Il s’ensuit de ce qui précède que, chaque fois que la boîte se déplace de bas en haut, les dents du T sont sorties et entraînent une quantité de pellicule égale à la hauteur d’une vue, la fente étant fermée et par conséquent la lumière n’agissant pas ; au contraire lorsque la boite va de haut en bas les dents étant rentrées, la pellicule reste forcément immobile et la fente étant ouverte permet à la lumière de l’impressionner.
L’appareil est complété par les deux bobines NN, l’une de déroulement, l’autre d’enroulement que l’on peut retirer ou mettre en place avec la plus grade facilité. La bobine d’enroulement est commandée au moyen d’une poulie à friction par l’arbre de commande primitif ; elle peut être supprimée pour la projection.

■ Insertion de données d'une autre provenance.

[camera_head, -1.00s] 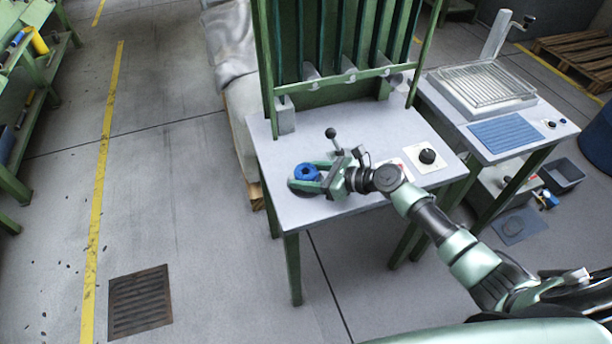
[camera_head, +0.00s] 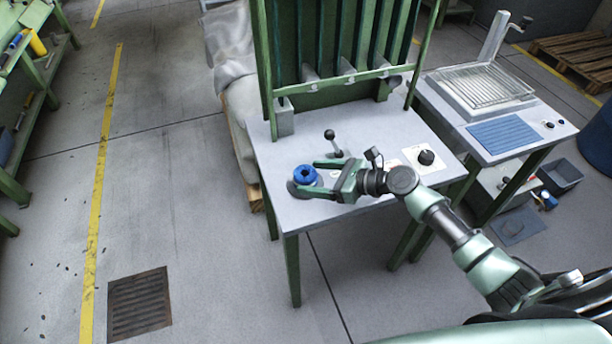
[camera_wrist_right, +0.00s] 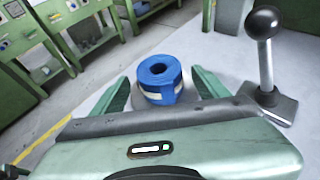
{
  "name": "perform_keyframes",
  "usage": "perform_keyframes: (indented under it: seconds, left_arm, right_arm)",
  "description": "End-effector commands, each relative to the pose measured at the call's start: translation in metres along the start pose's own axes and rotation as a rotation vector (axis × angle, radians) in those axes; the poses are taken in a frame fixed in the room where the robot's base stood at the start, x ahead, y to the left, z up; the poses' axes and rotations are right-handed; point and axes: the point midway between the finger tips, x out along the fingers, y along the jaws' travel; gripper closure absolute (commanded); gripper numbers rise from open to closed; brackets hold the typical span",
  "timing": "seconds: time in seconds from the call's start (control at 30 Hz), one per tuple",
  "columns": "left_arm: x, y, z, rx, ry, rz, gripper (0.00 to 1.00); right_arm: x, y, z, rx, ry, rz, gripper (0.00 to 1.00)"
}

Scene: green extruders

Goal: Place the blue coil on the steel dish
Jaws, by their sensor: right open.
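The blue coil (camera_head: 305,175) sits upright on the round steel dish (camera_head: 293,189) near the left front of the white tabletop. The coil's round hole faces up. My right gripper (camera_head: 318,177) is open just right of the coil, its fingers pointing left toward it. In the right wrist view the coil (camera_wrist_right: 160,88) shows ahead between the two spread green fingers, with a gap on each side. The gripper's body hides part of the dish there. My left gripper is not in view.
A lever with a black ball knob (camera_head: 330,135) stands behind the right gripper. A black dial (camera_head: 426,158) is at the tabletop's right. A green rack (camera_head: 345,80) rises at the back. A second table (camera_head: 545,145) with a wire-covered tray stands to the right.

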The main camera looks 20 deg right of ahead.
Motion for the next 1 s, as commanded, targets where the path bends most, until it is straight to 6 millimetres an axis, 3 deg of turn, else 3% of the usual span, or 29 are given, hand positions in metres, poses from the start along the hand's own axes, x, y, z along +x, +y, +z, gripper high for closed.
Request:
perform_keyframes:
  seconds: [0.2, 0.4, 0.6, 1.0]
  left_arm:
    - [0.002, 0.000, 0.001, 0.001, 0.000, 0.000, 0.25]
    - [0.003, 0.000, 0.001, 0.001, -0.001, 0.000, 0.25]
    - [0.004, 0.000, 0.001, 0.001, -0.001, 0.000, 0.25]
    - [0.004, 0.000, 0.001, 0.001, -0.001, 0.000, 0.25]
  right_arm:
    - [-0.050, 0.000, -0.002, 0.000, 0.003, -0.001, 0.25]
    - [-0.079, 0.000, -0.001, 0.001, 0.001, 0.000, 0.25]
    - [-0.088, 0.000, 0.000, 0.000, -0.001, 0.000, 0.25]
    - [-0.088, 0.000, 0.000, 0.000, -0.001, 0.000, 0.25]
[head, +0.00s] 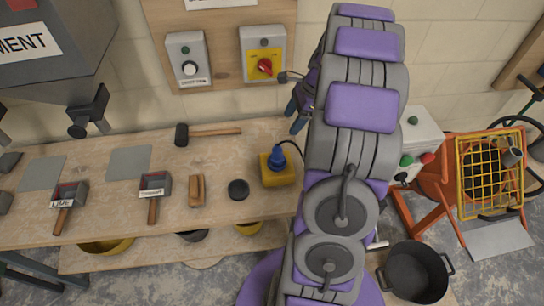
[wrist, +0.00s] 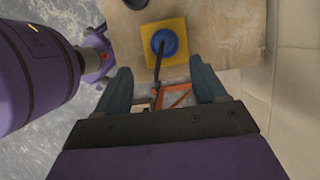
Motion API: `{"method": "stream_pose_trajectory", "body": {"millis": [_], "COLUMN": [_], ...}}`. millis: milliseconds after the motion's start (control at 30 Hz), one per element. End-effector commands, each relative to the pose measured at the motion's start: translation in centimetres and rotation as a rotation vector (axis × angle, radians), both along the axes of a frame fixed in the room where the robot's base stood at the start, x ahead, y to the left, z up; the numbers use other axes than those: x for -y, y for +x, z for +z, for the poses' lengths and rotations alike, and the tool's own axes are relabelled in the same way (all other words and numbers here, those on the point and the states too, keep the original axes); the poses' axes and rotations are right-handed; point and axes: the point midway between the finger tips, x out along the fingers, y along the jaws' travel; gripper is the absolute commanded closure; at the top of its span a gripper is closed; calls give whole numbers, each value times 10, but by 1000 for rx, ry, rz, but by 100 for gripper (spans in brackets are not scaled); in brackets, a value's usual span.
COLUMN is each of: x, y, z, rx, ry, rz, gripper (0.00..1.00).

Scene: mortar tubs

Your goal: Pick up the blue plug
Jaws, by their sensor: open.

La pellicule passe, pour la pose, dans une coulisse J, dont l’arrière s’ouvre à charnière pour permettre d’y introduire le bout de la pellicule avant chaque opération : la porte d’arrière est à tiroir ; elle reste en place et ferme complètement l’appareil pendant la prise des vues, on la retire pour la projection.
Il est facile de comprendre que, au moyen du dispositif ci-dessus, la pellicule étant mue directement par l’appareil d’obturation lui-même est nécessairement immobile pendant la durée de la pose ou de la projection et que la cause principale des trépidations est ainsi supprimée.

- Bulletin de la Société Photographique du Nord de la France, février 1899.